Still, we did discover a few unanticipated drawbacks of the "all-symposium" format. Issues require very long lead times to plan, and can only be produced as quickly as the slowest contributor. As a result of this and one extremely inefficient student board, the Review fell a full year behind schedule. This required several subsequent boards to produce extra issues to get us back on track. It was not a pleasant experience. Moreover, on rare occasion, solicited contributors fail to fulfill their commitment and drop out at the last moment. This requires that enough contributors be invited so that, should one drop out, the issue can still go to press with those that remain.
Should other law schools adopt the Chicago-Kent model? I believe at least three aspects of what we did should be widely copied. First, faculty should closely examine their school's law review with an eye to make improvements. Although as authors we like to complain about law reviews, as faculty members we are far too complacent about the work-product of our own reviews. Because students have only a brief tenure at the school, it falls to the permanent faculty to assess critically the law review program. Chicago-Kent faculty saw that, by reforming its law review, it could both improve its academic reputation and provide students with a substantially improved educational exerience.
Second, we were systematic and strategic in our development of alternative proposals. Each of the eight features listed above was articulated and actively debated. Third, students were involved in our planning from its inception.

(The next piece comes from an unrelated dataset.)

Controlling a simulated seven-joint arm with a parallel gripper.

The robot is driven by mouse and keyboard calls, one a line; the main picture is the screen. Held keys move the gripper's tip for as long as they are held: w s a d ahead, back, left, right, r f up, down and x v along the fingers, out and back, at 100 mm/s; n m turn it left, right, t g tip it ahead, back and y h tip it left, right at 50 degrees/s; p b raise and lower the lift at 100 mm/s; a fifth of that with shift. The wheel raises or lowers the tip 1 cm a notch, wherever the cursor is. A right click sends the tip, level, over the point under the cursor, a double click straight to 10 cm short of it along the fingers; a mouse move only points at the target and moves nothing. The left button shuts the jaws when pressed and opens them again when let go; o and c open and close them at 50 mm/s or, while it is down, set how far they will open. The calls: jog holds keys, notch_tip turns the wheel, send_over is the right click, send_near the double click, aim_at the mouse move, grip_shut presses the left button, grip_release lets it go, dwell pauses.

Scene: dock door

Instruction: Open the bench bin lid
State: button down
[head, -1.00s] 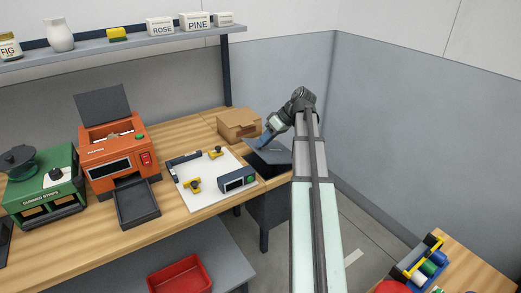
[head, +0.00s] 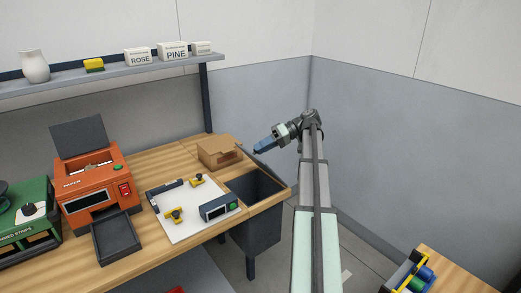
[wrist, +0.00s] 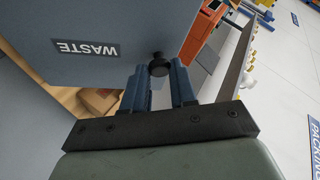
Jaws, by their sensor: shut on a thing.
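The bench bin (head: 256,225) is set into the right end of the wooden bench, and its dark opening is uncovered in the head view. A dark round knob (wrist: 158,66) on the lid sits between my fingers. My gripper (wrist: 158,84) is shut on this knob. In the head view my gripper (head: 259,150) is above the far side of the bin opening. I cannot clearly make out the lid there against the grey wall.
A cardboard box (head: 218,152) stands just left of the bin. A white board (head: 190,228) with yellow clamps and a small dark device (head: 220,207) lies in front of it. An orange machine (head: 95,190) is farther left. Grey walls meet behind my arm.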

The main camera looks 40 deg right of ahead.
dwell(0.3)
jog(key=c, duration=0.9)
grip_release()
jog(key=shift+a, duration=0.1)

They provided extremely useful information about the operation of the Review and, by confirming for us their demoralization, they motivated us to persevere in the face of initial faculty resistance. These students then helped us advocate for our proposal both to the faculty and to other student members of the Review.
Another feature of the Chicago-Kent model deserves careful consideration by other schools. Many have long bemoaned the student-edited nature of law reviews. Yet wholly faculty-edited, peer-reviewed journals have their own drawbacks, not the least of which is a substantial drain on faculty resources. While this is not the place to rehearse the debate about student versus faculty-edited journals, the "faculty editor" feature of the Chicago-Kent model is a very attractive hybrid.

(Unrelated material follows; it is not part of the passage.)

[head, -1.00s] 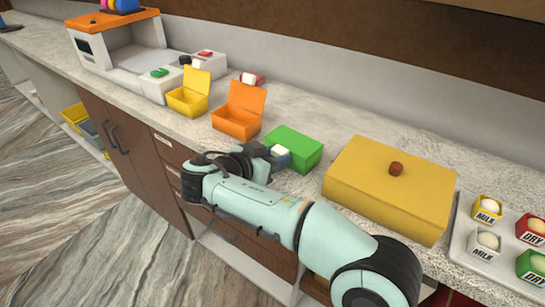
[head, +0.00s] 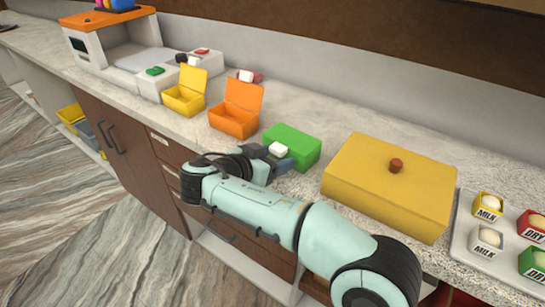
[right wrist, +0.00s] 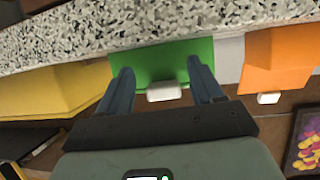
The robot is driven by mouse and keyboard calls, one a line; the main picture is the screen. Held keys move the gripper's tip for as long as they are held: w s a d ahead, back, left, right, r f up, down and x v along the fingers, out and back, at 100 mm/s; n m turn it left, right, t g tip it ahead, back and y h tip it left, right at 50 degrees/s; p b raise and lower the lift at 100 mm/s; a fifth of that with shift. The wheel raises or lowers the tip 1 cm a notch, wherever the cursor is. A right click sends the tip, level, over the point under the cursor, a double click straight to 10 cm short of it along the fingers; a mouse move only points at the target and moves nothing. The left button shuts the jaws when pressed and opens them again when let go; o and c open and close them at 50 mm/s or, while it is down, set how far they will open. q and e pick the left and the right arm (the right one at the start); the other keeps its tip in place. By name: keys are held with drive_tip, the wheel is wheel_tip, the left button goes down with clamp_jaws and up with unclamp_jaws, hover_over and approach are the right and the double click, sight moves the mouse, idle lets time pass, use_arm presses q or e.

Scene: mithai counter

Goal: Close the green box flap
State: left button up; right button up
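The green box (head: 298,143) sits on the counter between the orange box and the large yellow box. Its green flap lies down over the top and looks shut, with a white tab (head: 278,149) at the front edge. My right gripper (head: 284,163) is at the front of the green box, close to the tab. In the right wrist view the gripper (right wrist: 160,78) is open, with the white tab (right wrist: 164,92) and green box (right wrist: 160,62) between and beyond its fingers. Contact cannot be told. My left gripper is out of view.
An orange box (head: 232,121) and a small yellow box (head: 183,101) stand open to the left. A large yellow box (head: 380,190) with a brown knob is close on the right. A tray (head: 463,240) of labelled small boxes lies beyond it.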

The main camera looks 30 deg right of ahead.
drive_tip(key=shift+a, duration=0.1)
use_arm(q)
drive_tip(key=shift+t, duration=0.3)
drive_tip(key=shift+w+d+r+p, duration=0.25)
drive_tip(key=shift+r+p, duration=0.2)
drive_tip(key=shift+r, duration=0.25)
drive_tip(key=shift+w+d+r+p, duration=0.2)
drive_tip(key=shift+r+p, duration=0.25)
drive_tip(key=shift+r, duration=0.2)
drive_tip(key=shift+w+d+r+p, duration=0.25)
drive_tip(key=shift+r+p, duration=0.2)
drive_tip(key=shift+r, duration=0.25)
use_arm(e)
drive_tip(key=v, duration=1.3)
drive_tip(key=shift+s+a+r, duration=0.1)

The faculty editor helps assure that law review articles reflect current academic interests, that articles are of sufficient quality, and that disputes between authors and students are amicably resolved. At the same time, all the traditional responsibilities of student editors are retained, save the sometimes discouraging and always time-consuming task of article selection.
In-house faculty editorship also produced a very valuable and unanticipated benefit. As a result of Chicago-Kent faculty editors working closely with the students, there has developed a tremendous feeling of collegiality between professors and student members of the Law Review at Chicago-Kent, displacing the student-faculty estrangement that often exists elsewhere. Creating a joint enterprise greatly enhanced both student perception of the faculty and faculty perception of the students.
Whether other schools should adopt the Chicago-Kent model of an "all-symposium" journal with all the features described above is a difficult question. To my knowledge, none have done so to date, though I have noticed a marked growth in student-organized symposium issues and the publication of papers from conferences organized by faculty. I would recommend that such a decision be based on a careful analysis by the faculty of its law review's track record of attracting quality articles. This may mean that, while a law review at one of the thirty schools in the "top twenty" ought to retain the traditional format, any other school should strongly consider a radical change, perhaps towards some version of the Chicago-Kent model. The ultimate question for a faculty to ask is: Do we now publish a moot law review? If so, the Chicago-Kent model is one proven way to provide both students and the wider academic community with the genuine article.
1. I would cite some examples were it not for the negative inference that these law reviews are otherwise moot.
2. When I was a law student, I approached Professor James Q. Wilson with the following proposition: if I could raise the money to pay him $ 1,000 (a very generous stipend in 1976) would he agree to give a paper at a conference on crime and punishment that I was hoping to organize? He said he would. (His exact words were, "I'm not irrational.") I then went to Edward Banfield with the same conditional offer, this time telling him that Wilson had already accepted. He too agreed. I then approached a foundation with the following proposition: if they agreed to fund the conference with a budget that included $ 1,000 honoraria for each paper author, I could get Professors Wilson and Banfield to participate. They agreed and I then returned to Wilson and Banfield to seal the deal. With their unconditional commitment and funding in hand, I approached a number of other professors (including Richard Epstein, Walter Kaufmann and Thomas Szasz) with the offer of a $ 1,000 honorarium and the fact that Wilson and Banfield would be participants. Most agreed. The scholarly product of this exercise in log-rolling can be examined in Assessing the Criminal: Restitution, Retribution, and the Legal Process (Randy E. Barnett & John Hagel III eds., 1977).
3. See Appendix, supra at 132 (listing preceding symposia, faculty editors and contributors).
4. See Chicago-Kent Law Review Faculty Scholarship Survey, 70 Chi.-Kent L. Rev. (forthcoming June 1995). In order to assess the rate and quality of faculty publications in law reviews, the Chicago-Kent Law Review first ranks law reviews by the frequency with which they are cited. There is a five-year lag on this assessment because it takes some time for citations to any volume to accumulate. Thus, when it first appeared in 1989, the survey based its ranking of law reviews on volumes published between 1980 and 1983. See Chicago-Kent Law Review Faculty Scholarship Survey, 65 Chi.-Kent L. Rev. 195 (1989). Although it initially based rankings exclusively on Shepards citations, the survey now also incorporates citations listed in the Social Science Citations Index.
5. See Symposium on Interpreting the Ninth Amendment, 64 Chi.-Kent L. Rev. 37 (1988). These articles and comments eventually became the core of 2 The Rights Retained By The People: The History and Meaning of the Ninth Amendment (Randy E. Barnett ed., 1993).